Again, you might like the idea of sanctuary cities because you believe the U.S. should have more lenient immigration policy. But this does set up a precedent of cities in the future having a MORE restrictive immigration policy than the federal government. Imagine a scenario where your company moves its office to the next town over and finds out it needs to fire two star immigrant engineers because they are not allowed to work in that city. This increasingly seems like our future and not simply a fantasy copied from a Black Mirror episode.

The right has been fighting for States rights for five decades but now its greatest champion (certainly since 2016) is the left: and this could have lasting long-term consequences for innovation and even our society.  We could see a scenario where the 3100 counties in America all have very different governing rules.

Of course, the 10th Amendment has a lot of benefits.  It lets different states experiment with various topics of interest (education models, workforce laws, health care, etc.) and exhibit different values that pertain to their own citizens. The values of Idaho are very different than those of Rhode Island.  But when I want to get a second opinion on a lab test results, do I really care if the doctor is registered in Massachusetts or Oregon? 

Local regulations are better for large incumbents.

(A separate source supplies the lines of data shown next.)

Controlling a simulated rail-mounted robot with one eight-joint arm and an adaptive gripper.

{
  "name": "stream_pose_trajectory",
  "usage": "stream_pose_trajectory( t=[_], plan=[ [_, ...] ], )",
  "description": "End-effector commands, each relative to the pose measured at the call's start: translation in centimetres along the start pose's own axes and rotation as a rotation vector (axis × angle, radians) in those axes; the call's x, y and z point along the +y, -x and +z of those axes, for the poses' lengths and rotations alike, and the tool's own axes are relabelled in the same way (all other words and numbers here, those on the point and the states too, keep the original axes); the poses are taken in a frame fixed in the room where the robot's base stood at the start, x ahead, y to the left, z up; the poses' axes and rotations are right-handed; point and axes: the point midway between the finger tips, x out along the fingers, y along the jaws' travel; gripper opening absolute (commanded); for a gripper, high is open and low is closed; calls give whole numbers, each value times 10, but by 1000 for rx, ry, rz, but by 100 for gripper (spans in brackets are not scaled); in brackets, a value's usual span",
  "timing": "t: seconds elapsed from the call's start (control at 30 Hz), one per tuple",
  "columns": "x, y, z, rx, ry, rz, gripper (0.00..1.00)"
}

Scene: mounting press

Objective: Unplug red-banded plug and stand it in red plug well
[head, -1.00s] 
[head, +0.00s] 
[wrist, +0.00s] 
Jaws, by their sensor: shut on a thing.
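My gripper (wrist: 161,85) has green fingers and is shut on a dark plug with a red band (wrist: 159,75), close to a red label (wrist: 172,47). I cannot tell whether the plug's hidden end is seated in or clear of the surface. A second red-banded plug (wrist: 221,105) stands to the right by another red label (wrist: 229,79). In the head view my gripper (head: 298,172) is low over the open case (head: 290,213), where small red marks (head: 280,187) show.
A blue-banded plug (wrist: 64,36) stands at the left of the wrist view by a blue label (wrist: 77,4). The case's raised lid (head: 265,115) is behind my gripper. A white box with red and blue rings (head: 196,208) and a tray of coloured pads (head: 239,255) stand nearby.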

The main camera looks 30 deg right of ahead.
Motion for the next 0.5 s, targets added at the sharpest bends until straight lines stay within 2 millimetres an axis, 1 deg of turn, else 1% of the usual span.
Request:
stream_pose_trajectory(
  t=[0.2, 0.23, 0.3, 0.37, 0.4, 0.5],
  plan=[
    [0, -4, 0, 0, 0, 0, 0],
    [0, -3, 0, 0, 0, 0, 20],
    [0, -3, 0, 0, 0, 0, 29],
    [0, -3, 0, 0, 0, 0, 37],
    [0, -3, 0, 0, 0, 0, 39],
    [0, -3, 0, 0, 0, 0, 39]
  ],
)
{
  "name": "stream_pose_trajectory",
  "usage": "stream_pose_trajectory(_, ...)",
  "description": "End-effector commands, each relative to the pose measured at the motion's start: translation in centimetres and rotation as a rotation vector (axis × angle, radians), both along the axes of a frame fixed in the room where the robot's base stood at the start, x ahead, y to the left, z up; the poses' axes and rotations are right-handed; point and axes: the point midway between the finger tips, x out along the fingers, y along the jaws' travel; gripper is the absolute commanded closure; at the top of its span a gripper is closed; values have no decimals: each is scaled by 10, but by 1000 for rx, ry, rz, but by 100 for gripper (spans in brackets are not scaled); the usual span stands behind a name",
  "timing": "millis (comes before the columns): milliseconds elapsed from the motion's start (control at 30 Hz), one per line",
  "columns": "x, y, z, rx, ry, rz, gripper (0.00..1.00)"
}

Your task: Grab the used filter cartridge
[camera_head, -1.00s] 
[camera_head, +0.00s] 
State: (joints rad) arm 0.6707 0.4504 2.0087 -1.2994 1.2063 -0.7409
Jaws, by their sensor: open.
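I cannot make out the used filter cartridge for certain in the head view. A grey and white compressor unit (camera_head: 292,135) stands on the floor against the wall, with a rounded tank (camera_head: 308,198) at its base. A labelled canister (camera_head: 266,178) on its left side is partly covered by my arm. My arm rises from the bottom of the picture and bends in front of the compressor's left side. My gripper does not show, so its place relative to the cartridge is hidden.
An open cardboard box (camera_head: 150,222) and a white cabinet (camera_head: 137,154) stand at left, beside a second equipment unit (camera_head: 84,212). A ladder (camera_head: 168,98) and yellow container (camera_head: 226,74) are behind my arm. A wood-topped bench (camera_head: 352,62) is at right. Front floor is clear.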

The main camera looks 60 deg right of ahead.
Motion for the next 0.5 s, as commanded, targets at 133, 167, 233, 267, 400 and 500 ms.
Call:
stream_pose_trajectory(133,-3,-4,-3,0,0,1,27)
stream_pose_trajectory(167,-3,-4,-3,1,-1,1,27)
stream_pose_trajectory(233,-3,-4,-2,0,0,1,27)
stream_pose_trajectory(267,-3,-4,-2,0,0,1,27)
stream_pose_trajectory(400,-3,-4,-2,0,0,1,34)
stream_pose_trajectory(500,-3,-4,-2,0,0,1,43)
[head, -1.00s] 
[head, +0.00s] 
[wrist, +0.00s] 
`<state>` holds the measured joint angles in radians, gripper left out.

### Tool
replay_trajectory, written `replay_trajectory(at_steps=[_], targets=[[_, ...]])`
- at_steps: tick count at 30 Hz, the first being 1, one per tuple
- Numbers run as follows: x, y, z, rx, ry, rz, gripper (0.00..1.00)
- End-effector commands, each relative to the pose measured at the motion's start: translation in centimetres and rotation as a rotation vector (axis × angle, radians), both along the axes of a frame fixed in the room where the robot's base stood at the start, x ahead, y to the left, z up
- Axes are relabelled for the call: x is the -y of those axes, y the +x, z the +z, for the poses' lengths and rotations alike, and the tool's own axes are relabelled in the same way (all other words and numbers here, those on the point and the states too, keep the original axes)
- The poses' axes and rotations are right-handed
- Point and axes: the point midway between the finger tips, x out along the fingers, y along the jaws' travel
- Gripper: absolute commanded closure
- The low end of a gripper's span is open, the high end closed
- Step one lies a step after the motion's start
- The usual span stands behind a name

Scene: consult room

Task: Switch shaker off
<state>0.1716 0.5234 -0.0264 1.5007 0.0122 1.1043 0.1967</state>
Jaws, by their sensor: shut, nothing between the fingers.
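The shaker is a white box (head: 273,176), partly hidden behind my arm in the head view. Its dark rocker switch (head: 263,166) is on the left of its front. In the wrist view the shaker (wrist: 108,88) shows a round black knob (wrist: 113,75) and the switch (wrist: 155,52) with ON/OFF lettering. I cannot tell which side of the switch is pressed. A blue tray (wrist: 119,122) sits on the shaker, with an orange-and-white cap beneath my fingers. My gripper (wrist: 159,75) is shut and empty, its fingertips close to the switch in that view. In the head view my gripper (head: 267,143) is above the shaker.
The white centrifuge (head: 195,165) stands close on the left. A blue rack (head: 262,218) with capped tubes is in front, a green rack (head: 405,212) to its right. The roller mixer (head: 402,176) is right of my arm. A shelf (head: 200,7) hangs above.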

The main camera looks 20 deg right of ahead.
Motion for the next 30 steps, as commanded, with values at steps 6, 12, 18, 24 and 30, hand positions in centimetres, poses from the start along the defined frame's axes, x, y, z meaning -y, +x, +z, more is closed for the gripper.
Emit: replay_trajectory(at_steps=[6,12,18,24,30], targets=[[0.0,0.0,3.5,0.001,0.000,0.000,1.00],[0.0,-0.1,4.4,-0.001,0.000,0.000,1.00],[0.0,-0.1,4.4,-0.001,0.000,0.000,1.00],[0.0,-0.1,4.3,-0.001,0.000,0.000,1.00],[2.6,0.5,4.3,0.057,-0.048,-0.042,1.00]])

Massive companies can deal with large regulatory burdens and conflicting rules. They also can pay for lobbyists to change rules that operate within their narrow use-cases, basically regulatory capture. Little innovators can get stifled pretty quickly in a world where every municipality could conceivably have their own rules. To bring back phenomenal growth dispersed across the country, we first need to curtail the myriad ways in which big companies are harnessing the power of states rights for their own benefits.

Summation: The newest threat to innovation in the U.S. is the increasingly local technology regulations.